Is WebAssembly the Future of Computing? Benefits, Limits, and What to Expect

Read: WebAssembly has received a lot of hype from the industry and developers, but is it really the game‑changer some claim?

Since 1995, JavaScript has been the sole scripting language for web development, but its performance limits on compute‑intensive tasks have driven the search for a faster solution.

As web applications demand greater functionality, speed, and flexibility, the WebAssembly (WASM) binary format was created.

Recognizing the need for a more efficient way to run code in browsers, the W3C and major browser vendors designed a compact binary instruction format that runs in a sandboxed environment, offering near‑native speed and safety.

WASM is not a programming language; it is a low‑level bytecode that differs from interpreted JavaScript. Developers can write code in familiar languages such as C, C++, or Rust, compile it to WASM, and call WASM functions from JavaScript and vice‑versa, enabling seamless integration.

Initially focused on web games, WASM expanded in 2019 when Mozilla introduced the WebAssembly System Interface (WASI), allowing WASM to access operating‑system resources and run outside the browser.

As Lin Clark, WASM expert and Fastly engineering director, explains, once detached from the browser, WASM becomes “a fast, scalable, and secure way to run the same code on any machine.”

Solomon Hykes, Docker co‑founder, once tweeted that if WASM + WASI had existed in 2008, Docker would not have been needed, highlighting WASM’s potential as the future of server‑side computing.

Taylor Dolezal of the CNCF ecosystem recently stated that WASM is the future because it is increasingly used in serverless, container, and plugin technologies, and will significantly impact web, serverless, gaming, and containerized applications.

Despite the enthusiasm, challenges remain.
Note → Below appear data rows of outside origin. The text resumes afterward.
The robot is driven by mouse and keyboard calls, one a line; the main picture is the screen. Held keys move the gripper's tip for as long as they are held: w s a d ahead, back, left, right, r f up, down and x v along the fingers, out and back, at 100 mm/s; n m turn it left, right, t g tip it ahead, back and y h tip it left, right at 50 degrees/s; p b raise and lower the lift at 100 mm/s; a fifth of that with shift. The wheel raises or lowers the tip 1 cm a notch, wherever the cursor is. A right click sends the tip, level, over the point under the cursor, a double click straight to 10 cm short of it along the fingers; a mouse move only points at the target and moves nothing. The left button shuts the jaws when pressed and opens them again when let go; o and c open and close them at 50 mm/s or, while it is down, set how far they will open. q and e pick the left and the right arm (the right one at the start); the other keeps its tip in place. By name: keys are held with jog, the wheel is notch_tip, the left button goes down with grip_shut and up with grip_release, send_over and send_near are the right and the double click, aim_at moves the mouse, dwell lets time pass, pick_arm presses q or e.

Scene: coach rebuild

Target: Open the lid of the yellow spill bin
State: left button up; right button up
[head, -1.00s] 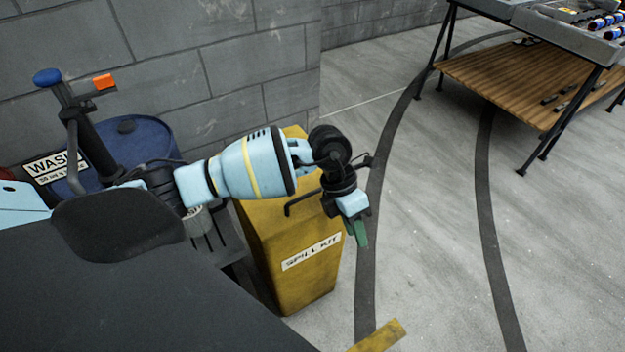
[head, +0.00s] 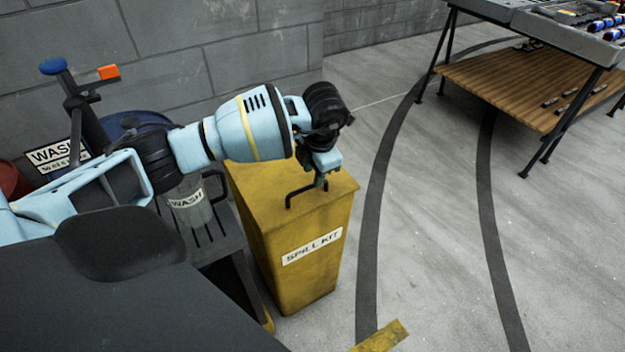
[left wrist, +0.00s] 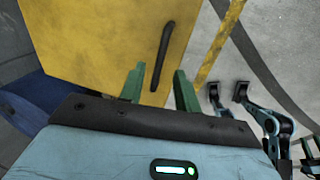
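The yellow spill bin (head: 305,272) stands on the floor with a "SPILL KIT" label on its front. Its flat lid (head: 258,190) is down. A black bar handle (head: 290,197) sits on the lid; it also shows in the left wrist view (left wrist: 163,52). My left gripper (head: 322,184) is over the handle, pointing down. In the left wrist view its two green fingers (left wrist: 158,80) are apart, with the handle's near end between them and gaps showing at the sides.
A blue drum (head: 125,124) and a grey jug marked "WASH" (head: 190,205) stand left of the bin, by the block wall. A table with a wooden lower shelf (head: 530,85) is at the back right. The floor right of the bin is open.

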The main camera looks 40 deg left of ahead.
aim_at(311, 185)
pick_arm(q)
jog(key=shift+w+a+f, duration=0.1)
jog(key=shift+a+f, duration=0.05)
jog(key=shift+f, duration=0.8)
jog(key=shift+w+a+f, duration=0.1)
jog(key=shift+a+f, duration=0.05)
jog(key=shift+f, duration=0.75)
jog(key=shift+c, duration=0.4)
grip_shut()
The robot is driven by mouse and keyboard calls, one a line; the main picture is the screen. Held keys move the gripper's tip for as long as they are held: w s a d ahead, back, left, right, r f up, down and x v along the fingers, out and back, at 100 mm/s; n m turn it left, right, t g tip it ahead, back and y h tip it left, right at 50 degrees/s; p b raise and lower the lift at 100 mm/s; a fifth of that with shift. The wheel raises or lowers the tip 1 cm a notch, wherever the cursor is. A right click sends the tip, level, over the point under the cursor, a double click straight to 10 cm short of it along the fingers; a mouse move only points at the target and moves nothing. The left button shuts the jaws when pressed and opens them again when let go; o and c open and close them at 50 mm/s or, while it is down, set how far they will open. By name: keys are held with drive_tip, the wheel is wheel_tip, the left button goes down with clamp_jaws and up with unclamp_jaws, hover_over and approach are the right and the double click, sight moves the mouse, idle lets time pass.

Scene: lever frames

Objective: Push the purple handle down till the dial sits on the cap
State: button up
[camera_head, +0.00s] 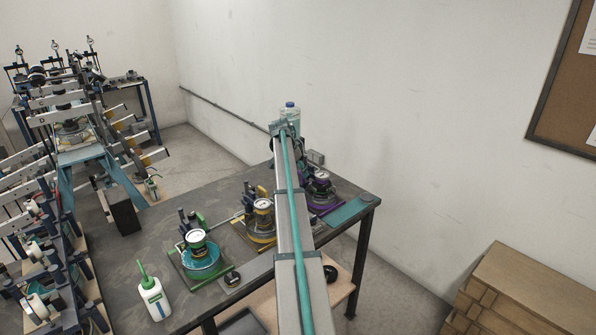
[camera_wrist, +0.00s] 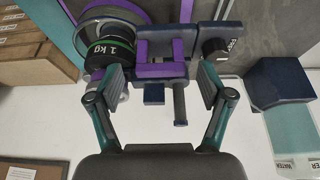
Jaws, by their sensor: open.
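The purple station (camera_head: 322,200) stands at the far right part of the bench, partly hidden by my arm. Its round dial (camera_head: 322,175) sits above a dark body. In the wrist view, the purple lever part (camera_wrist: 160,72) lies between my open fingers, with a dark rod (camera_wrist: 180,103) pointing toward me. My gripper (camera_wrist: 161,82) is open and holds nothing; its fingers are either side of the purple part. I cannot make out the gap between dial and cap.
Yellow (camera_head: 262,222) and green (camera_head: 200,256) stations stand nearer on the bench. A white bottle (camera_head: 154,300) is at the front left. A dark blue block (camera_wrist: 279,82) is right of my fingers. Metal frames fill the left; the wall is behind.

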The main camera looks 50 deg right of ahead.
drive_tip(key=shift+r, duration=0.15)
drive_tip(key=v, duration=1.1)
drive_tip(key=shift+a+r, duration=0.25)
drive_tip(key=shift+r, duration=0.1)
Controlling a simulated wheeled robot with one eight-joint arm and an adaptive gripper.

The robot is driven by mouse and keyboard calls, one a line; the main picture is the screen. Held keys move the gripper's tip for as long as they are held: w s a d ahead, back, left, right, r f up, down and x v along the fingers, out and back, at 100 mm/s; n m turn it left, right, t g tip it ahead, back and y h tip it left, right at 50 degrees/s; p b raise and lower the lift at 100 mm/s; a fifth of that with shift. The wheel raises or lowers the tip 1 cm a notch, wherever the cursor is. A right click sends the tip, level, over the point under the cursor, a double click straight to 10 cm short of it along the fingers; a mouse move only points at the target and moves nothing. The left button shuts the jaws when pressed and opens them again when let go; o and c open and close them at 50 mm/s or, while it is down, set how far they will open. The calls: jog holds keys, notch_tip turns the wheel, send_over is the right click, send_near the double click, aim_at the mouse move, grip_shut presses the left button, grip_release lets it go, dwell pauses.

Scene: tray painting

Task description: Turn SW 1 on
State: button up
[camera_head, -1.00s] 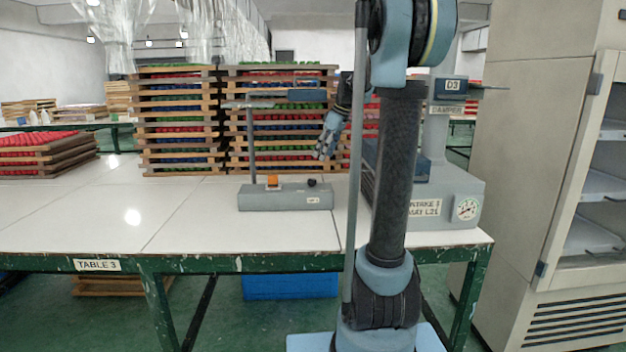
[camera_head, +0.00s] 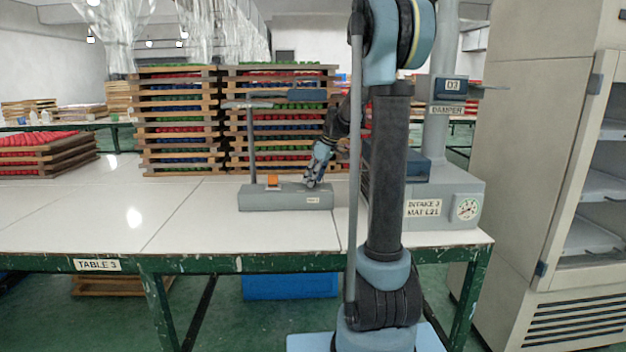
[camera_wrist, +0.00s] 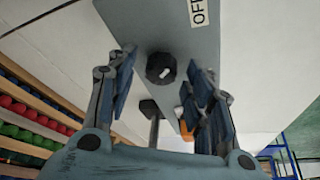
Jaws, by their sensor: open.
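A long grey switch box (camera_head: 290,202) stands on the white table, with a small label on its front too small to read in the head view. In the wrist view, a black round knob (camera_wrist: 161,68) with a white pointer mark sits on the grey box, and a label reading OFF (camera_wrist: 199,12) shows near it. My gripper (camera_head: 311,184) is at the right end of the box and hides the knob in the head view. In the wrist view my gripper (camera_wrist: 161,75) is open, its fingers on either side of the knob; I cannot tell whether they touch it.
An orange part (camera_head: 272,182) and an upright post (camera_head: 252,145) with a crossbar stand on the box's left half. A grey machine with a gauge (camera_head: 467,208) stands at right. Stacked trays (camera_head: 180,120) are behind.

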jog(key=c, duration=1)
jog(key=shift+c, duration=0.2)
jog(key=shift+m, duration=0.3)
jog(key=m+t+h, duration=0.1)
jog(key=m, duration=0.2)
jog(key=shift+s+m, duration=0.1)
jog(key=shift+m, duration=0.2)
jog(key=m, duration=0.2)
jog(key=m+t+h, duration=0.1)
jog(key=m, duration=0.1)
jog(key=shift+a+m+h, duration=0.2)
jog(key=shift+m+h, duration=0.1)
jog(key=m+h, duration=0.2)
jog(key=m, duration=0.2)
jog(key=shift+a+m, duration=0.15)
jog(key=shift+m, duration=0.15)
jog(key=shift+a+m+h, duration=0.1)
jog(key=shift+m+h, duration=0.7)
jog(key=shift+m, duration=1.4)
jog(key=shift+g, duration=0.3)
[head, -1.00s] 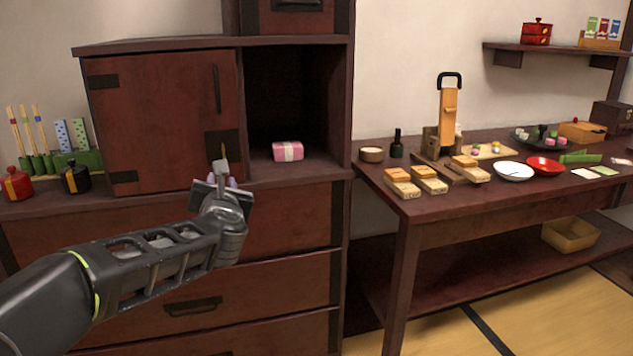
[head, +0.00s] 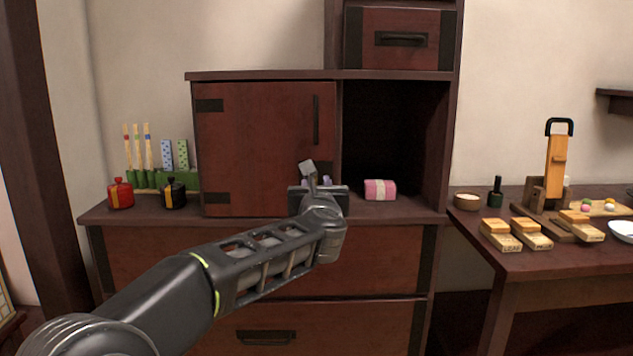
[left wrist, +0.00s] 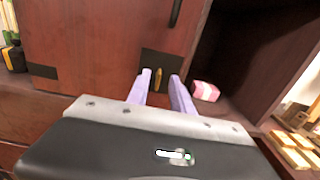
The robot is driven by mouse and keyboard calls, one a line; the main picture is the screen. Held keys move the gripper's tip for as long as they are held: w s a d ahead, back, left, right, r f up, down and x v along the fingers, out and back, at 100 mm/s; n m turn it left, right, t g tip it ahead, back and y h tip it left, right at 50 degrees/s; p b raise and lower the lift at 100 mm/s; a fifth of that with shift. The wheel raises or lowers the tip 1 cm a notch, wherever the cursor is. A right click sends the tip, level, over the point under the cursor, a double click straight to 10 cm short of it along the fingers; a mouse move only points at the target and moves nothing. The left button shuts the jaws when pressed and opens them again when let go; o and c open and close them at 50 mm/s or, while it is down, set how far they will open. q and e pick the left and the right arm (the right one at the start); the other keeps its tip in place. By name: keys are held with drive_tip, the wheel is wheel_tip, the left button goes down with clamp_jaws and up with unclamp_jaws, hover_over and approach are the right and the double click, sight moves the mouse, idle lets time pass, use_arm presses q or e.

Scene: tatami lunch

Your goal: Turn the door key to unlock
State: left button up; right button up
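The cabinet door (head: 262,140) is dark red wood and stands closed, with a vertical black handle near its right edge. In the left wrist view a brass key (left wrist: 158,78) stands at a dark lock plate (left wrist: 153,63) low on the door's right side. My left gripper (head: 316,183) is in front of that corner and hides the key in the head view. In the left wrist view its two pale purple fingers (left wrist: 159,92) are apart, with the key seen between and beyond them; they do not touch it. My right gripper is not in view.
A pink wrapped bundle (head: 380,190) sits in the open compartment right of the door. Red (head: 120,194) and black (head: 174,193) jars stand at left. A side table (head: 525,262) at right holds wooden blocks and dishes.

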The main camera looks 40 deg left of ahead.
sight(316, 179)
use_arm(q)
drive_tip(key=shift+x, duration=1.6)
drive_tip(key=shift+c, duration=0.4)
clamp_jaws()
Analysts such as Torsten Volk note that many gaps exist in supporting production‑grade workloads reliably and efficiently.

For example, while Python has become a popular language for machine‑learning workloads, simply placing Python programs into a WASM runtime does not work without numerous third‑party dependencies that are still missing.

Continued interest from companies and open‑source communities is expected to drive the development of missing pieces, such as the WebAssembly Component Model (WACM) and the next version of WASI (WASI‑Preview 2), which will extend APIs to filesystems, HTTP, cloud services, and WebSockets.

These advances aim to provide portable, hot‑loadable, and efficiently analyzable binary components that can be combined across languages, while offering better support for non‑C languages.

In summary, WASM is likely to fulfill much of its promise, but a gap still exists between developers’ expectations and production‑ready implementations. By 2025, the industry will have a clearer view of whether WASM becomes the backbone of backend software development and how developers should prepare.